**Material provided:**
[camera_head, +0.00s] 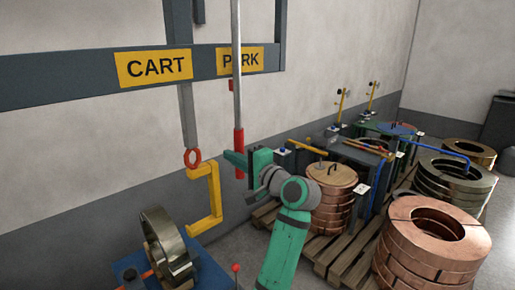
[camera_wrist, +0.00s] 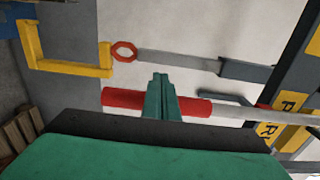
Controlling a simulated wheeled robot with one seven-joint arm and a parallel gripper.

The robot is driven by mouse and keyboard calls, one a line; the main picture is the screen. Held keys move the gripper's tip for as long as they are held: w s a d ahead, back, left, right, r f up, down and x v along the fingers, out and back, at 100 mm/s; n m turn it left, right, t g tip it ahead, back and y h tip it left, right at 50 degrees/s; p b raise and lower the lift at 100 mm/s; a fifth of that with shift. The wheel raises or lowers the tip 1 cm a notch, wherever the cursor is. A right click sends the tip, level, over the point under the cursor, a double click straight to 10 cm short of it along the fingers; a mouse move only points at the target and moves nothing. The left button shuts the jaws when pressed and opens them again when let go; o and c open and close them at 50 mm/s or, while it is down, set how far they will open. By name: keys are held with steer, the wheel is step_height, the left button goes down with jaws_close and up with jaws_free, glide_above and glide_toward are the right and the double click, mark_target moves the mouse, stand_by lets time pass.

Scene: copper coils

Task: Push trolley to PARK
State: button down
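The trolley's grey hanger (camera_head: 187,115) comes down below the rail, between the CART sign (camera_head: 156,67) and the PARK sign (camera_head: 255,61). A red ring (camera_head: 193,158) and an empty yellow C-shaped hook (camera_head: 216,195) hang at its lower end. A grey pole (camera_head: 236,50) with a red handle (camera_head: 239,137) crosses in front of the PARK sign. My green gripper (camera_head: 236,160) is at the red handle, with a finger across it. The handle also shows in the wrist view (camera_wrist: 122,98). Whether both fingers close around it is hidden.
A metal coil (camera_head: 158,240) stands on a blue stand (camera_head: 215,278) below the hook. Copper coils (camera_head: 430,245) and a lidded coil stack (camera_head: 331,185) stand on wooden pallets at right. The dark rail (camera_head: 60,78) runs along the wall. The air right of the hanger is mostly clear.

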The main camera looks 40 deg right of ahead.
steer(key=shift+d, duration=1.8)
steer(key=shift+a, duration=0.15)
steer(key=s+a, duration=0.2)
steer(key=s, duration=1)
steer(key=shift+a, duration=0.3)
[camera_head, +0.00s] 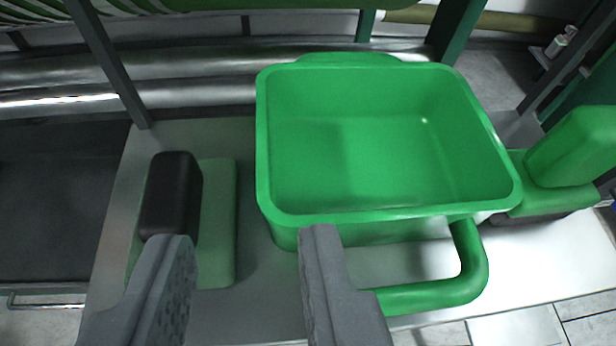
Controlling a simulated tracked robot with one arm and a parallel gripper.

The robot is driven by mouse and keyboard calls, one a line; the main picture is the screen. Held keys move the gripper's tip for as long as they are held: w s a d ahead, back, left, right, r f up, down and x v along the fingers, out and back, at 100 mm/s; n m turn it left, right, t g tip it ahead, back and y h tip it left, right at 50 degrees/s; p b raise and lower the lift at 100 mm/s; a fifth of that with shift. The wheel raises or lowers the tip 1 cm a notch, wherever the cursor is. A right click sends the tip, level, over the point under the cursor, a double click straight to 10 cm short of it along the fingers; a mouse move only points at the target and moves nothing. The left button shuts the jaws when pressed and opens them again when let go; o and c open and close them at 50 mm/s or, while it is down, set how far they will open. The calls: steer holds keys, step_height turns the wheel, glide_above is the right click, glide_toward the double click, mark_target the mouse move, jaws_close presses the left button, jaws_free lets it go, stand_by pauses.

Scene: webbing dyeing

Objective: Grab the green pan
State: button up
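The green pan (375,150) is a deep rectangular tub with a rounded rim, empty inside. It sits on a grey metal surface in the middle of the view. A green tubular handle (465,275) curves out from its near side and bends left. My gripper (250,245) is open, with its two grey fingers apart at the bottom of the view. The right finger overlaps the handle's left end and hides it. The left finger is left of the pan, in front of a black block.
Metal pipes (190,80) run behind. A dark upright post (108,65) rises at the back left.

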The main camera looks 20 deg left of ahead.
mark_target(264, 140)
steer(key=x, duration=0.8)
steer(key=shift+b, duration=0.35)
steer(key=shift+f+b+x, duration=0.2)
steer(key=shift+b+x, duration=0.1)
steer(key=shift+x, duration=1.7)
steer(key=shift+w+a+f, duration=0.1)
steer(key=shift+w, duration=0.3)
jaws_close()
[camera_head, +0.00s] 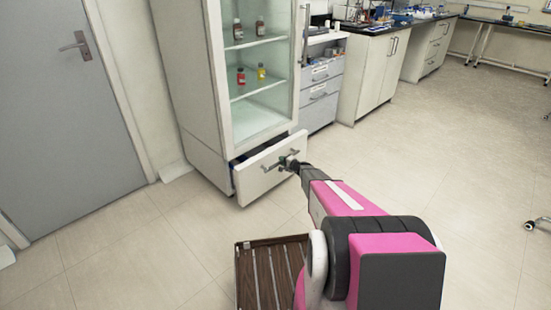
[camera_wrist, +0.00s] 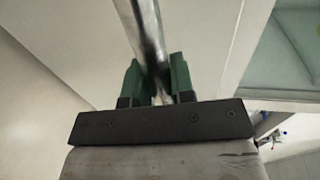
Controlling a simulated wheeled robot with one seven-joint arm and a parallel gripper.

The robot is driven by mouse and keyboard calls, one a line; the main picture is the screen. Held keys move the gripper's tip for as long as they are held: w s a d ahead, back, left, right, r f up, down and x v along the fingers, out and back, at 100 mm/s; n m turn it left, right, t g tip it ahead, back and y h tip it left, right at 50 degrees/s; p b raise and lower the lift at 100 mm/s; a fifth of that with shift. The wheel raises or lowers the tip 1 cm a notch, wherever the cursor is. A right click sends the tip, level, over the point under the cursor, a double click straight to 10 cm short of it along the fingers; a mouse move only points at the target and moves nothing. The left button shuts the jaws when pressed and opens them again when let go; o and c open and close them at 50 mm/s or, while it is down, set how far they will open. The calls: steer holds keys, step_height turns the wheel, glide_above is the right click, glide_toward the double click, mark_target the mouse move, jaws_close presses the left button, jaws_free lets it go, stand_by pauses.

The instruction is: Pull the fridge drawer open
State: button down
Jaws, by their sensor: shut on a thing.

**Goal of the exercise:** Transcribe all the records above word for word, without their images.

**Answer in full:**
[camera_head, +0.00s] 
[camera_wrist, +0.00s] 
Controlling a simulated wheeled robot with one seven-joint arm and a parallel gripper.

The robot is driven by mouse and keyboard calls, one a line; the main picture is the screen. Held keys move the gripper's tip for as long as they are held: w s a d ahead, back, left, right, r f up, down and x v along the fingers, out and back, at 100 mm/s; n m turn it left, right, t g tip it ahead, back and y h tip it left, right at 50 degrees/s; p b raise and lower the lift at 100 mm/s; a fifth of that with shift. The wheel raises or lowers the tip 1 cm a notch, wherever the cursor is. A right click sends the tip, level, over the point under the cursor, a double click straight to 10 cm short of it along the fingers; a mouse move only points at the target and moves nothing. The left button shuts the jaws when pressed and opens them again when let go; o and c open and close them at 50 mm/s or, while it is down, set how far they will open. By name: keys are held with steer, the wheel is step_height, the left button goes down with jaws_close and up with jaws_free, glide_above and glide_toward are the right and the double click, mark_target moves the mouse, stand_by lets time pass.

Scene: copper coils

Task: Push trolley to PARK
State: button down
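The trolley's grey hanger (camera_head: 187,115) comes down below the rail, between the CART sign (camera_head: 156,67) and the PARK sign (camera_head: 255,61). A red ring (camera_head: 193,158) and an empty yellow C-shaped hook (camera_head: 216,195) hang at its lower end. A grey pole (camera_head: 236,50) with a red handle (camera_head: 239,137) crosses in front of the PARK sign. My green gripper (camera_head: 236,160) is at the red handle, with a finger across it. The handle also shows in the wrist view (camera_wrist: 122,98). Whether both fingers close around it is hidden.
A metal coil (camera_head: 158,240) stands on a blue stand (camera_head: 215,278) below the hook. Copper coils (camera_head: 430,245) and a lidded coil stack (camera_head: 331,185) stand on wooden pallets at right. The dark rail (camera_head: 60,78) runs along the wall. The air right of the hanger is mostly clear.

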The main camera looks 40 deg right of ahead.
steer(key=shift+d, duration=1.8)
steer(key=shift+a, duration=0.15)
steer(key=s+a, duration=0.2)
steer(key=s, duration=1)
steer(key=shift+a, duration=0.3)
[camera_head, +0.00s] 
Controlling a simulated tracked robot with one arm and a parallel gripper.

The robot is driven by mouse and keyboard calls, one a line; the main picture is the screen. Held keys move the gripper's tip for as long as they are held: w s a d ahead, back, left, right, r f up, down and x v along the fingers, out and back, at 100 mm/s; n m turn it left, right, t g tip it ahead, back and y h tip it left, right at 50 degrees/s; p b raise and lower the lift at 100 mm/s; a fifth of that with shift. The wheel raises or lowers the tip 1 cm a notch, wherever the cursor is. A right click sends the tip, level, over the point under the cursor, a double click straight to 10 cm short of it along the fingers; a mouse move only points at the target and moves nothing. The left button shuts the jaws when pressed and opens them again when let go; o and c open and close them at 50 mm/s or, while it is down, set how far they will open. The calls: steer holds keys, step_height turns the wheel, glide_above is the right click, glide_toward the double click, mark_target the mouse move, jaws_close presses the left button, jaws_free lets it go, stand_by pauses.

Scene: webbing dyeing

Objective: Grab the green pan
State: button up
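The green pan (375,150) is a deep rectangular tub with a rounded rim, empty inside. It sits on a grey metal surface in the middle of the view. A green tubular handle (465,275) curves out from its near side and bends left. My gripper (250,245) is open, with its two grey fingers apart at the bottom of the view. The right finger overlaps the handle's left end and hides it. The left finger is left of the pan, in front of a black block.
Metal pipes (190,80) run behind. A dark upright post (108,65) rises at the back left.

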The main camera looks 20 deg left of ahead.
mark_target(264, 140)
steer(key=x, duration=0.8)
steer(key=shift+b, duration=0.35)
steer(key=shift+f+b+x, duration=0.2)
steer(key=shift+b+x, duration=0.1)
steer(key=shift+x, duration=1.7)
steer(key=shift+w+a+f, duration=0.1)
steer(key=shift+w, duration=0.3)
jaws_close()
[camera_head, +0.00s] 
[camera_wrist, +0.00s] 
Controlling a simulated wheeled robot with one seven-joint arm and a parallel gripper.

The robot is driven by mouse and keyboard calls, one a line; the main picture is the screen. Held keys move the gripper's tip for as long as they are held: w s a d ahead, back, left, right, r f up, down and x v along the fingers, out and back, at 100 mm/s; n m turn it left, right, t g tip it ahead, back and y h tip it left, right at 50 degrees/s; p b raise and lower the lift at 100 mm/s; a fifth of that with shift. The wheel raises or lowers the tip 1 cm a notch, wherever the cursor is. A right click sends the tip, level, over the point under the cursor, a double click straight to 10 cm short of it along the fingers; a mouse move only points at the target and moves nothing. The left button shuts the jaws when pressed and opens them again when let go; o and c open and close them at 50 mm/s or, while it is down, set how far they will open. The calls: steer holds keys, step_height turns the wheel, glide_above is the right click, glide_toward the double click, mark_target the mouse move, jaws_close presses the left button, jaws_free lets it go, stand_by pauses.

The instruction is: Pull the fridge drawer open
State: button down
Jaws, by their sensor: shut on a thing.

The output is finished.